#### Data rows
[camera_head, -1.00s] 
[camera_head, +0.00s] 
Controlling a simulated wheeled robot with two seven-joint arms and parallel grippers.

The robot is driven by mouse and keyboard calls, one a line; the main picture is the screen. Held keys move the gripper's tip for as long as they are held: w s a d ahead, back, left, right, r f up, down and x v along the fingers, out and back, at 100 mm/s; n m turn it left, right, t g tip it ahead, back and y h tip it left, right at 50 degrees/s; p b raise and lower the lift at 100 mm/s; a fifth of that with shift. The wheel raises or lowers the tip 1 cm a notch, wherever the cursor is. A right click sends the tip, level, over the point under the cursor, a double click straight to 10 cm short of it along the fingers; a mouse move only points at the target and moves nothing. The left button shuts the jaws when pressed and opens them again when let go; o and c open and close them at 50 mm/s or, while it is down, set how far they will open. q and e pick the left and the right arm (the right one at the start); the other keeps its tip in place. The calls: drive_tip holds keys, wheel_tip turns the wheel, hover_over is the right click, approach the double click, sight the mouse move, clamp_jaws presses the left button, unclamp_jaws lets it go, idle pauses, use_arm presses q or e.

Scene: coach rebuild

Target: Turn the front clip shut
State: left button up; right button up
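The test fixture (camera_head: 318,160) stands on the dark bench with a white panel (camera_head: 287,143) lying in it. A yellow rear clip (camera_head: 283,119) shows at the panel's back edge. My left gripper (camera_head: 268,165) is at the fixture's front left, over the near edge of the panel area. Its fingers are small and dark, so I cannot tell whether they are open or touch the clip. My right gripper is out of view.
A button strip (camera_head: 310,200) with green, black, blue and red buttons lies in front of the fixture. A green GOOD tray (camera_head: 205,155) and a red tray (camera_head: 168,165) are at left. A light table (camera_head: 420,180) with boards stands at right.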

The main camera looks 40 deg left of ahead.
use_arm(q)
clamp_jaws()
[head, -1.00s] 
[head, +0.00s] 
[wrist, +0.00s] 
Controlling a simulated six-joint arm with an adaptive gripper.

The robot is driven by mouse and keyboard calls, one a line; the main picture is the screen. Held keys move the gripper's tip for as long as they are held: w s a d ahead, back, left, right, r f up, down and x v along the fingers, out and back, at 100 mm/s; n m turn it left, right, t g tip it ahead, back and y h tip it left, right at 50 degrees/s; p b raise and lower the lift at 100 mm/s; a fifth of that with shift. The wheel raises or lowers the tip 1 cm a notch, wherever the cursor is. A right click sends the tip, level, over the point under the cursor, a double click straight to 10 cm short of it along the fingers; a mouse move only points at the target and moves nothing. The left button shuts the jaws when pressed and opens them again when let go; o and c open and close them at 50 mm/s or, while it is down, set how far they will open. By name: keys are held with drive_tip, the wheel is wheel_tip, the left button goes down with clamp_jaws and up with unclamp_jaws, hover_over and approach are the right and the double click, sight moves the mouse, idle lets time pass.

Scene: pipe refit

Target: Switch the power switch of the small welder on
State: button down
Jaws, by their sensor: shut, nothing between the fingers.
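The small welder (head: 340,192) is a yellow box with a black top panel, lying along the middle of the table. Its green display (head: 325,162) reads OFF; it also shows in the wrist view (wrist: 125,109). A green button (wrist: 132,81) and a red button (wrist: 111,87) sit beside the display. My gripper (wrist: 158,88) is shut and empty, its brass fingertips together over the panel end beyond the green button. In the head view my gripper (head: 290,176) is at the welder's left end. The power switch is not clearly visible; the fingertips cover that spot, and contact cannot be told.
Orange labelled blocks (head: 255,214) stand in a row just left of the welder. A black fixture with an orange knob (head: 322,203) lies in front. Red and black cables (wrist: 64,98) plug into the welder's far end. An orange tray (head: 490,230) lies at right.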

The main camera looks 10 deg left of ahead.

#### To do
Everything from the line with "Target: Switch the" through the last line of the material above should be echoed exactly, and nothing else.

#### Answer to the problem
Target: Switch the power switch of the small welder on
State: button down
Jaws, by their sensor: shut, nothing between the fingers.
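The small welder (head: 340,192) is a yellow box with a black top panel, lying along the middle of the table. Its green display (head: 325,162) reads OFF; it also shows in the wrist view (wrist: 125,109). A green button (wrist: 132,81) and a red button (wrist: 111,87) sit beside the display. My gripper (wrist: 158,88) is shut and empty, its brass fingertips together over the panel end beyond the green button. In the head view my gripper (head: 290,176) is at the welder's left end. The power switch is not clearly visible; the fingertips cover that spot, and contact cannot be told.
Orange labelled blocks (head: 255,214) stand in a row just left of the welder. A black fixture with an orange knob (head: 322,203) lies in front. Red and black cables (wrist: 64,98) plug into the welder's far end. An orange tray (head: 490,230) lies at right.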

The main camera looks 10 deg left of ahead.

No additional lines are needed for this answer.